-- Rows --
==*==

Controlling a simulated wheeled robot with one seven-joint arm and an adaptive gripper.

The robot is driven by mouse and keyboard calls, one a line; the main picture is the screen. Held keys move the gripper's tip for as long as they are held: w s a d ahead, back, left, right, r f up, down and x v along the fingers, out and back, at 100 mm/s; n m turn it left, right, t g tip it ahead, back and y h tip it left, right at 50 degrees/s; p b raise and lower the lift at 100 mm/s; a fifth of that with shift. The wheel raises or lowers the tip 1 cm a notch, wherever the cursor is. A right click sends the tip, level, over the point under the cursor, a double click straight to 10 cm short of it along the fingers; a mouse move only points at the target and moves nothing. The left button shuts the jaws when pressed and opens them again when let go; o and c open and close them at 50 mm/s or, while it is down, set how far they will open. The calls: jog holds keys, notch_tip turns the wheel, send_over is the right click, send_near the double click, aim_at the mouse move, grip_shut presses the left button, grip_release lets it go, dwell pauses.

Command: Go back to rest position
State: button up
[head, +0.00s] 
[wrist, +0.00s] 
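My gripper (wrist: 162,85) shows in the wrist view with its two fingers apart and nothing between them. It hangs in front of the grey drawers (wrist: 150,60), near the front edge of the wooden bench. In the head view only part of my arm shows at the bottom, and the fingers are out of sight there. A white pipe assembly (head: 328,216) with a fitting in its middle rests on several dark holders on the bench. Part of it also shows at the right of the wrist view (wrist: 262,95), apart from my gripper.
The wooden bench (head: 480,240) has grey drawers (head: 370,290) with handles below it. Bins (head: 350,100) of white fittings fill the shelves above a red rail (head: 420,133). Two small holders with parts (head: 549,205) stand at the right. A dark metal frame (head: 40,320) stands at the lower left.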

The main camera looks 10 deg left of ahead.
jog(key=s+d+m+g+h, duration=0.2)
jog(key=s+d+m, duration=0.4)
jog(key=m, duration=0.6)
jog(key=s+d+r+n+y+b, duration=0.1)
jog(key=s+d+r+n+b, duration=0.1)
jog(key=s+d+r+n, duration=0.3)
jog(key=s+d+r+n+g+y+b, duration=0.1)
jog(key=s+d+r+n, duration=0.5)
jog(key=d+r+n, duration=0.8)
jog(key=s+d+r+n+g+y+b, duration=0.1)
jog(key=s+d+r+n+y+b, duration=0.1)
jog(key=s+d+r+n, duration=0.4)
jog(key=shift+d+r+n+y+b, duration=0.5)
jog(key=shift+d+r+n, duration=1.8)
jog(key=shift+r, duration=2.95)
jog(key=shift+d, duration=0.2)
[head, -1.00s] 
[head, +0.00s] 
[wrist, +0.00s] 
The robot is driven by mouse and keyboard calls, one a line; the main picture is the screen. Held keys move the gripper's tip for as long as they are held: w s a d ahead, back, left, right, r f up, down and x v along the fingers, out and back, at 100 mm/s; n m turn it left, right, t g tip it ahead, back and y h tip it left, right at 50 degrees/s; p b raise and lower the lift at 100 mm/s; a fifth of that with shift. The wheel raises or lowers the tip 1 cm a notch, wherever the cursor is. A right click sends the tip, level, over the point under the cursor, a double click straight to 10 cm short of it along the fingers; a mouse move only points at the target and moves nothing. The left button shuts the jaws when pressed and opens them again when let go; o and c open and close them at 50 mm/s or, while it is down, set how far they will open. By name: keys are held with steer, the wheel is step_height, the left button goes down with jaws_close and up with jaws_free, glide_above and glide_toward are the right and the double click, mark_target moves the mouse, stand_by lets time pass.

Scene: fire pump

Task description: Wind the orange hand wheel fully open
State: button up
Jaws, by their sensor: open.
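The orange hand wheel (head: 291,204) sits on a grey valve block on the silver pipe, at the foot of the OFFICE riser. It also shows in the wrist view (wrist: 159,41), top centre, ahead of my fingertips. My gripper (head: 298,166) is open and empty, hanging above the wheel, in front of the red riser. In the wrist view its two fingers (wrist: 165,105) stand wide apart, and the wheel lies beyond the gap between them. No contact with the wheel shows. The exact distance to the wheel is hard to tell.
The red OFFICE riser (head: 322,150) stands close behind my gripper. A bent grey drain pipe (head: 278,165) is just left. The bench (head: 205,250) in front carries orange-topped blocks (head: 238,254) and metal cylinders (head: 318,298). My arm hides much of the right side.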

==*==

-- Prompt --
Reproduce the listing shown above in its entirety, exactly.

-- Output of the exercise --
Controlling a simulated wheeled robot with one seven-joint arm and an adaptive gripper.

The robot is driven by mouse and keyboard calls, one a line; the main picture is the screen. Held keys move the gripper's tip for as long as they are held: w s a d ahead, back, left, right, r f up, down and x v along the fingers, out and back, at 100 mm/s; n m turn it left, right, t g tip it ahead, back and y h tip it left, right at 50 degrees/s; p b raise and lower the lift at 100 mm/s; a fifth of that with shift. The wheel raises or lowers the tip 1 cm a notch, wherever the cursor is. A right click sends the tip, level, over the point under the cursor, a double click straight to 10 cm short of it along the fingers; a mouse move only points at the target and moves nothing. The left button shuts the jaws when pressed and opens them again when let go; o and c open and close them at 50 mm/s or, while it is down, set how far they will open. The calls: jog holds keys, notch_tip turns the wheel, send_over is the right click, send_near the double click, aim_at the mouse move, grip_shut presses the left button, grip_release lets it go, dwell pauses.

Command: Go back to rest position
State: button up
[head, +0.00s] 
[wrist, +0.00s] 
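My gripper (wrist: 162,85) shows in the wrist view with its two fingers apart and nothing between them. It hangs in front of the grey drawers (wrist: 150,60), near the front edge of the wooden bench. In the head view only part of my arm shows at the bottom, and the fingers are out of sight there. A white pipe assembly (head: 328,216) with a fitting in its middle rests on several dark holders on the bench. Part of it also shows at the right of the wrist view (wrist: 262,95), apart from my gripper.
The wooden bench (head: 480,240) has grey drawers (head: 370,290) with handles below it. Bins (head: 350,100) of white fittings fill the shelves above a red rail (head: 420,133). Two small holders with parts (head: 549,205) stand at the right. A dark metal frame (head: 40,320) stands at the lower left.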

The main camera looks 10 deg left of ahead.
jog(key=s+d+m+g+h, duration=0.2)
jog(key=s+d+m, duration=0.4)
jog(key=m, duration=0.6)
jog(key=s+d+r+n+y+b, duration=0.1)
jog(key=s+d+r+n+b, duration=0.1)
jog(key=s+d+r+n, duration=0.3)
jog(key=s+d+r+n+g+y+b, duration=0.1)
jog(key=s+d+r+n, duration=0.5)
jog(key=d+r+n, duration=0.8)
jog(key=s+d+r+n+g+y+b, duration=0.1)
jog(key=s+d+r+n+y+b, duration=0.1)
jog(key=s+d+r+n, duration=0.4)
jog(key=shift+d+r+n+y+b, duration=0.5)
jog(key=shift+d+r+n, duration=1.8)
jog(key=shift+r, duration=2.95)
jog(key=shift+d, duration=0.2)
[head, -1.00s] 
[head, +0.00s] 
[wrist, +0.00s] 
The robot is driven by mouse and keyboard calls, one a line; the main picture is the screen. Held keys move the gripper's tip for as long as they are held: w s a d ahead, back, left, right, r f up, down and x v along the fingers, out and back, at 100 mm/s; n m turn it left, right, t g tip it ahead, back and y h tip it left, right at 50 degrees/s; p b raise and lower the lift at 100 mm/s; a fifth of that with shift. The wheel raises or lowers the tip 1 cm a notch, wherever the cursor is. A right click sends the tip, level, over the point under the cursor, a double click straight to 10 cm short of it along the fingers; a mouse move only points at the target and moves nothing. The left button shuts the jaws when pressed and opens them again when let go; o and c open and close them at 50 mm/s or, while it is down, set how far they will open. By name: keys are held with steer, the wheel is step_height, the left button goes down with jaws_close and up with jaws_free, glide_above and glide_toward are the right and the double click, mark_target moves the mouse, stand_by lets time pass.

Scene: fire pump

Task description: Wind the orange hand wheel fully open
State: button up
Jaws, by their sensor: open.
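The orange hand wheel (head: 291,204) sits on a grey valve block on the silver pipe, at the foot of the OFFICE riser. It also shows in the wrist view (wrist: 159,41), top centre, ahead of my fingertips. My gripper (head: 298,166) is open and empty, hanging above the wheel, in front of the red riser. In the wrist view its two fingers (wrist: 165,105) stand wide apart, and the wheel lies beyond the gap between them. No contact with the wheel shows. The exact distance to the wheel is hard to tell.
The red OFFICE riser (head: 322,150) stands close behind my gripper. A bent grey drain pipe (head: 278,165) is just left. The bench (head: 205,250) in front carries orange-topped blocks (head: 238,254) and metal cylinders (head: 318,298). My arm hides much of the right side.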

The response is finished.